(Manipulation episode records)
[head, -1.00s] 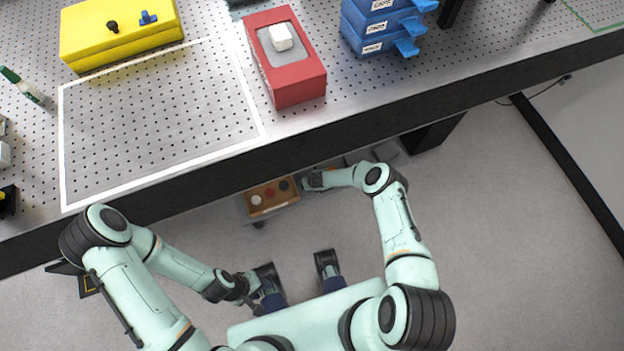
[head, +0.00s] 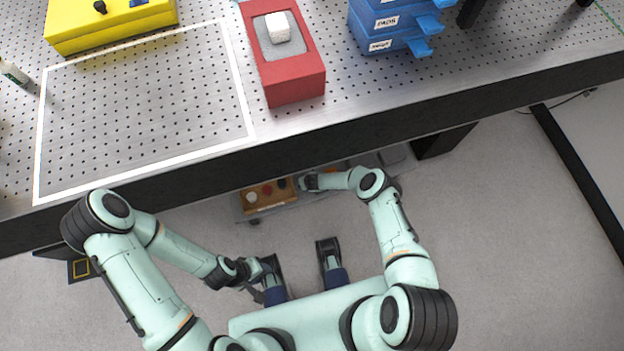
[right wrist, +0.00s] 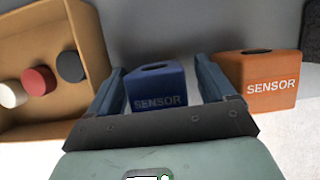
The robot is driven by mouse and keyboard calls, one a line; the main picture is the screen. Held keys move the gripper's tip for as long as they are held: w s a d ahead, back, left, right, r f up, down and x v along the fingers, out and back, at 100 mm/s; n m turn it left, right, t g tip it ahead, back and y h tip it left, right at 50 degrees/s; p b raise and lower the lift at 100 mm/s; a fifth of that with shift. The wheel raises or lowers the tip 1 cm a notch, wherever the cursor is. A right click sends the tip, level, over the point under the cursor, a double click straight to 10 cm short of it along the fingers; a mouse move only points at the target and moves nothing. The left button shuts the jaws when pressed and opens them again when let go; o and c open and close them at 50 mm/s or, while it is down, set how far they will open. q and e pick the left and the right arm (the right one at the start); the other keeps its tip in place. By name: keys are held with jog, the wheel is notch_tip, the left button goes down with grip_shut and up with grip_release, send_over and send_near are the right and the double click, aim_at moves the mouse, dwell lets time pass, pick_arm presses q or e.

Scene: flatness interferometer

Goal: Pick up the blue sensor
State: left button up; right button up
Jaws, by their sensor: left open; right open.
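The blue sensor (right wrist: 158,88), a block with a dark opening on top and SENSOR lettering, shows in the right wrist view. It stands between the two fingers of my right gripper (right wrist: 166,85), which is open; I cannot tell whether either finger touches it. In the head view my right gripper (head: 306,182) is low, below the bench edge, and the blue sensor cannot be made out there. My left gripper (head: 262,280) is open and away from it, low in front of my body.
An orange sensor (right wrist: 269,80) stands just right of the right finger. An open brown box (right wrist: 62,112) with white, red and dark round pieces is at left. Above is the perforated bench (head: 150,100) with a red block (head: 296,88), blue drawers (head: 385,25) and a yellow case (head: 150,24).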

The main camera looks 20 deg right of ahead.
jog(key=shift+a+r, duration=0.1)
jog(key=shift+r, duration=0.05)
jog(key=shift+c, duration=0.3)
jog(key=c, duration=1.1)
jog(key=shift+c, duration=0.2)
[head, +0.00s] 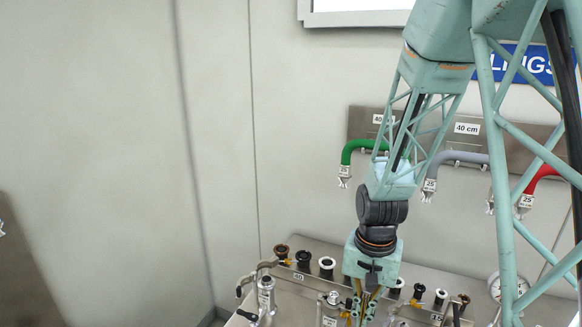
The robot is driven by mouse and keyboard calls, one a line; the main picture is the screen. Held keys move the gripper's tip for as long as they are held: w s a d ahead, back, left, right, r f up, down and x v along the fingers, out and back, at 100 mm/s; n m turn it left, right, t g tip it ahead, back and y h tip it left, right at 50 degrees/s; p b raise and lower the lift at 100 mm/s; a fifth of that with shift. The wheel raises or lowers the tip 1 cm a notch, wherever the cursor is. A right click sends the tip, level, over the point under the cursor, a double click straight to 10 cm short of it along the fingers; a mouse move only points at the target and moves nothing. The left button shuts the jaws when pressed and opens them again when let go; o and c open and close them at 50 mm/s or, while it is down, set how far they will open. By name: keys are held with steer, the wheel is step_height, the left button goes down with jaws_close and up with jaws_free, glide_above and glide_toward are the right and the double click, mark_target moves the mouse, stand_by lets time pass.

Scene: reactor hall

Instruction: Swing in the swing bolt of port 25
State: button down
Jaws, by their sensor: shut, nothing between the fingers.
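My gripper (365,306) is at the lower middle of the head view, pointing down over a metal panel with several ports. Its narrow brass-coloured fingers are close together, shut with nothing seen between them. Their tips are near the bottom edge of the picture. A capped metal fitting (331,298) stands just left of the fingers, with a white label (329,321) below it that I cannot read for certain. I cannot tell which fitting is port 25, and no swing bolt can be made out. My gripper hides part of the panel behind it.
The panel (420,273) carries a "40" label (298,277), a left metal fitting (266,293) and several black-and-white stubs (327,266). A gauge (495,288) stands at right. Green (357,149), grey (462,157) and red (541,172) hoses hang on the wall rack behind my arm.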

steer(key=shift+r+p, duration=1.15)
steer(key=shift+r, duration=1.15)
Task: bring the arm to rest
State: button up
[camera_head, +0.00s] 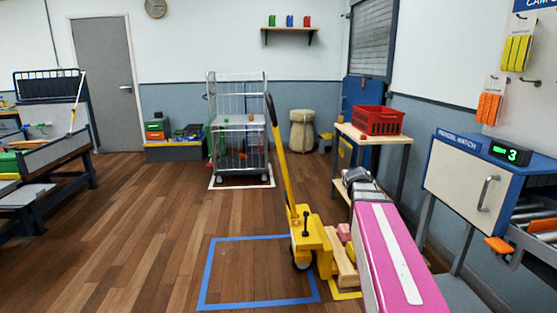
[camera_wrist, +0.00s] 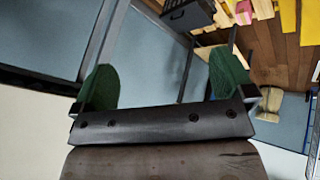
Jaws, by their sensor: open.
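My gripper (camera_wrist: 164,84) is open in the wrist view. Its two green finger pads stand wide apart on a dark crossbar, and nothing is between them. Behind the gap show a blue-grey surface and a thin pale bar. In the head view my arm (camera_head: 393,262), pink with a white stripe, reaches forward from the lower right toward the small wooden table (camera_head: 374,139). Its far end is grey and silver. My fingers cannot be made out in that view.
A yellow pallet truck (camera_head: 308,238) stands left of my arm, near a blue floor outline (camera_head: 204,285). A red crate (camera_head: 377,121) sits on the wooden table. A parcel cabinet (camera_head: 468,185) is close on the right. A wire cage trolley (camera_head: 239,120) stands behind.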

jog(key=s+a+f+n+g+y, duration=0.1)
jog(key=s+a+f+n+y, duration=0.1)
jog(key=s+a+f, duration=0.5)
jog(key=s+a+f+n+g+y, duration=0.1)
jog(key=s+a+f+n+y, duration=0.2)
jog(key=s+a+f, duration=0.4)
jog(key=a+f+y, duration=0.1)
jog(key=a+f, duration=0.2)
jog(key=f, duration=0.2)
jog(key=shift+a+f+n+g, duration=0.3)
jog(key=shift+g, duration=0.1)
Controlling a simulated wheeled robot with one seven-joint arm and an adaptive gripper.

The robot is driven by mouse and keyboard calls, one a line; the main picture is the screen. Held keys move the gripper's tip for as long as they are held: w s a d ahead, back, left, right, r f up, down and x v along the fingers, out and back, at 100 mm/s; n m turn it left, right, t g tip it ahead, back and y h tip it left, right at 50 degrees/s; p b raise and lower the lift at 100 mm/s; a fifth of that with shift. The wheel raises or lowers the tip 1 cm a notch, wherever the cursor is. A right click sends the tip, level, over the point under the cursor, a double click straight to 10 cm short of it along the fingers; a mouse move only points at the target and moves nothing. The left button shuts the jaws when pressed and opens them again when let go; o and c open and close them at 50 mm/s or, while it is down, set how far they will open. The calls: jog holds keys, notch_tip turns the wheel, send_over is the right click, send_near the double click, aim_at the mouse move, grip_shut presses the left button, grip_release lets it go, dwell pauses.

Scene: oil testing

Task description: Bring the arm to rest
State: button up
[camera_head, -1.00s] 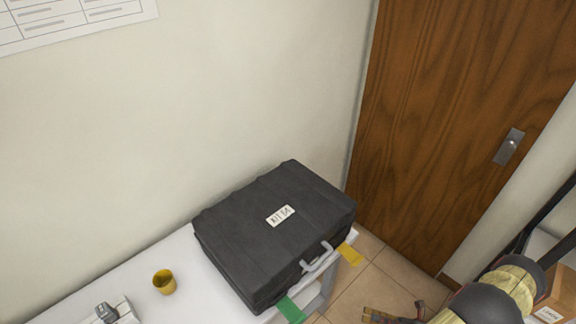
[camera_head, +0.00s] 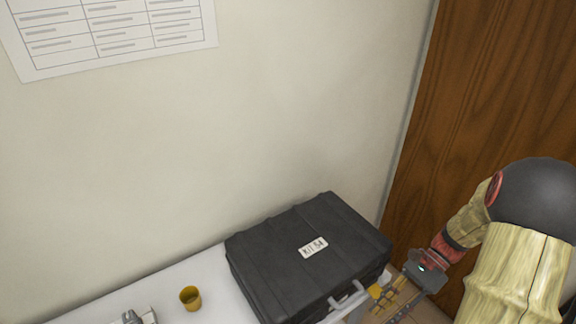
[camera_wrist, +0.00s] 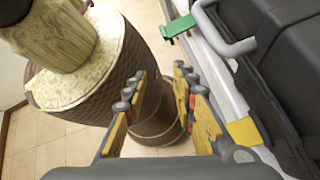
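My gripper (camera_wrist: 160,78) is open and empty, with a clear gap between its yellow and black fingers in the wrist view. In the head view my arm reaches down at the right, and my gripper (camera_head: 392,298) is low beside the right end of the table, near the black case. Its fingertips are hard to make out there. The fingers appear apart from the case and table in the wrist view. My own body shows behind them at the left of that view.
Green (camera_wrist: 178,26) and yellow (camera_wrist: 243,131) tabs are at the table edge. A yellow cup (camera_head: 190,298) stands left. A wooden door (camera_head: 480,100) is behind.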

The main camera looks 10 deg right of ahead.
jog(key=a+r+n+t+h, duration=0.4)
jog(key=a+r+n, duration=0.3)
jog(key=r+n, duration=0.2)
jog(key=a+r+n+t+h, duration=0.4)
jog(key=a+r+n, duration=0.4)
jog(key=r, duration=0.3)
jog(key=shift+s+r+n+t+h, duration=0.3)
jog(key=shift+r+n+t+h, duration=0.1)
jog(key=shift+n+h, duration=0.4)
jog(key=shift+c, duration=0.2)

Your task>
Among the entries above, identify all lines with "State" and copy them.

Exercise solution>
State: left button up; right button up
State: button down
State: button up
State: button up

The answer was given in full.